Event: Irish whiskey at ISES UK
So, last night I was out at the summer party for the International Special Event Society UK Chapter (ISES) on the HMS President. If you thought you knew how to throw a party, wait until you meet these guys!
Imagine having all the people who make Glastonbury or any major event happen, from the stage designer/building crews, catering to band management. They all put a little bit of something toward the party and that was last night! Also, Visit Ireland was there to support the Riverdance themed evening and the team at Cooley distillery had helped me out with some great drams.
After a quick speedboat ride down the Thames and some super fresh oysters from the chaps at the aptly named Oyster Boys, I headed to the back of the boat to set up while Irish dancers pounded away to a standard Irish jig.
Following the dancing and AGM was a BBQ accompanied by music from up coming Irish band Harry & Alfie, then the whisky sampling started.
What we tasted:
Kilbeggan blended Irish whisky
Kilbeggan is Gaelic for 'little church' and is the oldest continually licensed distillery in the world. The distillery lay dormant for a number of years and wasn't until the Cooley distillers stepped in to save the Distillery (initially to use it's warehousing for storage of Tyrconnell and Connemara), that it started production again in 2007.
Since then the spirit has won numerous awards and is known for its light tropical sweet style. Realistically saving Kilbeggan wasn't just a financial win, this is marketing at it's best as it sits nicely in the brand portfolio allowing natural progression. From the lighter Kilbeggan, fuller Tyrconnell and up to a meaty Connemara, as I found out last night.
All are at ABV: 40%vol
Nose: The front is like fresh cut lilies, panda cola and orange citrus. Has a back of oily vanilla, new cardboard, rapsberry and toasty almond. A very simple, but powerful start.
Palate: Slight peppery fizz chases the first sip down. Very warming. The front is soft and creamy, but has a slight bitterness to the back. Building to fresh toast and coffee bean, unsweetened coco powder and Lucozade original. Resonable length, but feels one dimentional.
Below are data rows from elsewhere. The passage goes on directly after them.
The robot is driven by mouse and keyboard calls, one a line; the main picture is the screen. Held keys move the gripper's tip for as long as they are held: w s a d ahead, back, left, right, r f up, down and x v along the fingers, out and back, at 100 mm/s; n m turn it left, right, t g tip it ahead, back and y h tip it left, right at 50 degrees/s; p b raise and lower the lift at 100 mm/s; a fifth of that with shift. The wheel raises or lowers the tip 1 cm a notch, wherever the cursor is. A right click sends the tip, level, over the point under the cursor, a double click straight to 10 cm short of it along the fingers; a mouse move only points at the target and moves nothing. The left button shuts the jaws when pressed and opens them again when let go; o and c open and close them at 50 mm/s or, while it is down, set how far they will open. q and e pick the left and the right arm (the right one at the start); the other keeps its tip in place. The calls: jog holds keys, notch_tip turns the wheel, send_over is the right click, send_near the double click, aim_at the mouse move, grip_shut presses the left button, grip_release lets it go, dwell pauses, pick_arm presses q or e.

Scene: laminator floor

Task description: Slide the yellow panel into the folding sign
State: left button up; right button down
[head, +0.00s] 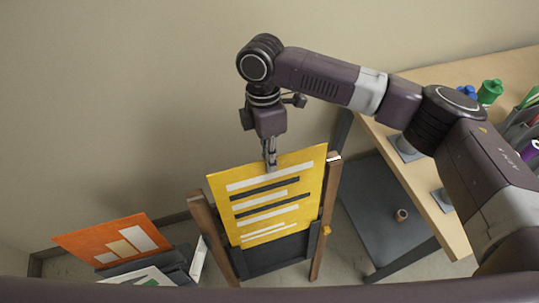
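The yellow panel (268,207), printed with white and dark bars, stands upright in front of me, tilted slightly. My right gripper (271,166) is shut on its top edge. The folding sign (335,185) has a brown wooden frame and a dark lower board. I cannot tell whether the panel's edges sit in the frame's slots. My left gripper is not in view.
An orange panel (112,241) and other boards stand in a holder at the lower left. A wooden table (437,208) with green and blue bottles is at the right. A grey lower shelf (375,213) under it carries a small brown roll (401,215). A beige wall stands behind.

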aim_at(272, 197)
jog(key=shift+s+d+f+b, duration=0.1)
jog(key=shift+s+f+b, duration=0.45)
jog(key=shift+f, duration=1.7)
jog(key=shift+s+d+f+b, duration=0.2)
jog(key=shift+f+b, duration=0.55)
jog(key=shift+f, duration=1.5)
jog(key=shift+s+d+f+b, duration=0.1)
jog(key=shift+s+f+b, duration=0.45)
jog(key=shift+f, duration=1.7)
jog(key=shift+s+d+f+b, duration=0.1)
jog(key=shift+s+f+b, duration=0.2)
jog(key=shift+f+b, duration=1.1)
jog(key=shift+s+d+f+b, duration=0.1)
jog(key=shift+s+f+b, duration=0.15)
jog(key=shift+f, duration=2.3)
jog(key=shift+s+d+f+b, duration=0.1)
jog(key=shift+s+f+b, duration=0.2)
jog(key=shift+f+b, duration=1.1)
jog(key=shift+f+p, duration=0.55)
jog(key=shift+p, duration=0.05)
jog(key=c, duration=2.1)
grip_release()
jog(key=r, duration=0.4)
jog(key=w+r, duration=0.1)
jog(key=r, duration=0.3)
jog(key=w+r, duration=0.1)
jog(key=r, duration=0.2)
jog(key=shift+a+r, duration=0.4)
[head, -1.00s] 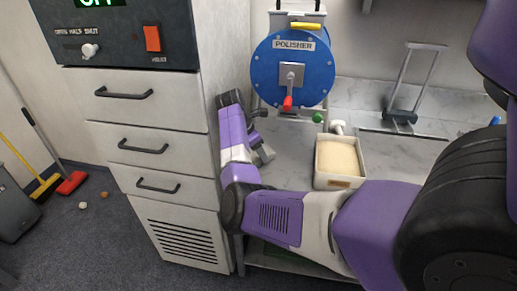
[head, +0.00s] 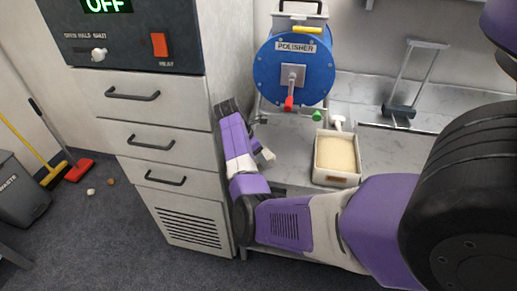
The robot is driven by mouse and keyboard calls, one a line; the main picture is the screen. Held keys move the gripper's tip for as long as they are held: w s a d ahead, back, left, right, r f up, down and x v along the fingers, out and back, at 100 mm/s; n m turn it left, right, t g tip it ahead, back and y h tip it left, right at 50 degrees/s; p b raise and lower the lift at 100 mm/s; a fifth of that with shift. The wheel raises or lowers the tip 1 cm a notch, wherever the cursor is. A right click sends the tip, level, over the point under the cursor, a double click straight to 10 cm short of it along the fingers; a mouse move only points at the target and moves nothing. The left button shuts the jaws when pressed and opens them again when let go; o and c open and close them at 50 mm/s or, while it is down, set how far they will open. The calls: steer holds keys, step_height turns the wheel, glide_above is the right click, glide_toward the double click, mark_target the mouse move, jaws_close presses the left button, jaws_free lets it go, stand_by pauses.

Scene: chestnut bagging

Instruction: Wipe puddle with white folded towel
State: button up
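My gripper (head: 262,157) is at the end of my purple and white arm, over the left end of the counter beside the drawer cabinet. My own wrist covers most of it, so I cannot tell whether it is open, shut or holding anything. No white folded towel can be made out in the head view. No puddle can be made out on the visible counter or floor; my arm hides part of both.
A blue polisher (head: 294,69) stands at the back of the grey counter (head: 285,150). A cream-filled box (head: 336,158) sits right of my gripper. A drawer cabinet (head: 160,140) stands left. Brooms (head: 78,170), a bin (head: 20,190) and two small round things (head: 91,191) are on the floor at left.

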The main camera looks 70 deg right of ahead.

A fresh clensing start to the evening.
Originally a product of the Watts distillery dating back to 1762. Tyrconnell was their flagship brand and was a best seller in the United States before Prohibition.
It was revived by Cooley Distillery in 1987 and is now the fastest growing Irish Single Malt in the market.
Nose: An instant hit of candied pecans is followed by Barr cream soda, brie & dolmadas, fresh cut grass and strawberry. Building into lemon & pineapple curd on a digestive biscuit, shaved white chocolate and ends sharply on vanilla tobacco smoke custard.
Palate: Citrus sweet with a mild thinness, tropical backbone although not sure 100% what it is giving. Nice liquorice tang on the sides of the tongue with vanilla seeds and spearmint following. Slight dryness which develops into used, dry, builders tea bags (or the powder in supermarket own brands). Echineaca, hibbiscus, honey and lemon zest hang into the finish which has a IPA malty long finish.
A easy step up in complexity, great lengh and a nice food whisky. Could see this with a good cheese or white chocolate desert.
Connemara is a double distilled peated Irish whiskey, commonly Irish whiskey is thought to always be triple distilled but isn't in this case. In comparison, Scotch is seen as being a product of double distillation, but some distillers also triple distill. Also this may be the only peated Irish whiskey at this point in time, so it's hard not to compare it to Scotch.
Nose: Burning peat comes in first, but switches to diesel and furniture wax. The nose then quickly returns back to a smouldering fire (possibly that of the furniture thats just been waxed) hiding Wrigley's spearmint gum, green banana's and Cadbury's chocolate buttons. Rhubarb compote, passion fruit, thick cream, oat cake and one of my all time top cheeses ever; Irish smoked Adrahan which proceeds to jump out of the glass and linger endlessly.
Palate: Imagine a front of slightly struck match followed by the taste of everything on the nose. Good length and would place it as a milder version of talisker or possibly an bourbon cask Ardmore.
A great range of whiskey and a thank you to the distillery for there help. Also, have to say a big thank you to the team at Up Beat Event Design for there help and invite to take part.